• Aim of the task: Only the number is wanted: how many lines contain the word "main"?

┏━━

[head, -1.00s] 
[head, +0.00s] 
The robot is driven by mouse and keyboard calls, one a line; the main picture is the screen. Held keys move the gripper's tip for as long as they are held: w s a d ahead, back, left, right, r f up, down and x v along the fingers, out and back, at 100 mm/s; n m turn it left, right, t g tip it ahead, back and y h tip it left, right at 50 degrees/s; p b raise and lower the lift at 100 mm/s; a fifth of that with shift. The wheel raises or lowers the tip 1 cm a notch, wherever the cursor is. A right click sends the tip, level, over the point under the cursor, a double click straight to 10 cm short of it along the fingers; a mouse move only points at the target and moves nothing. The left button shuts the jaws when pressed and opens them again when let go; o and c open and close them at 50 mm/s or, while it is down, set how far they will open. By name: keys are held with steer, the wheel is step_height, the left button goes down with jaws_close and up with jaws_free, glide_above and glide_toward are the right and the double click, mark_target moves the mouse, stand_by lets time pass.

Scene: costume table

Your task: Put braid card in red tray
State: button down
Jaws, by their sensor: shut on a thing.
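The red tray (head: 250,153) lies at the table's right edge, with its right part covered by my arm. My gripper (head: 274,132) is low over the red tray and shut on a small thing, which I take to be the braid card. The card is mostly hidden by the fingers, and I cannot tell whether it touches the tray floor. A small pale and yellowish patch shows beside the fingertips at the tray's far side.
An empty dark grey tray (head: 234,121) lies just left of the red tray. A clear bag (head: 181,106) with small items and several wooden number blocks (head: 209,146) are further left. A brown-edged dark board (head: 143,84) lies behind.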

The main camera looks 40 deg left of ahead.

┗━━

• Reply to the task: 2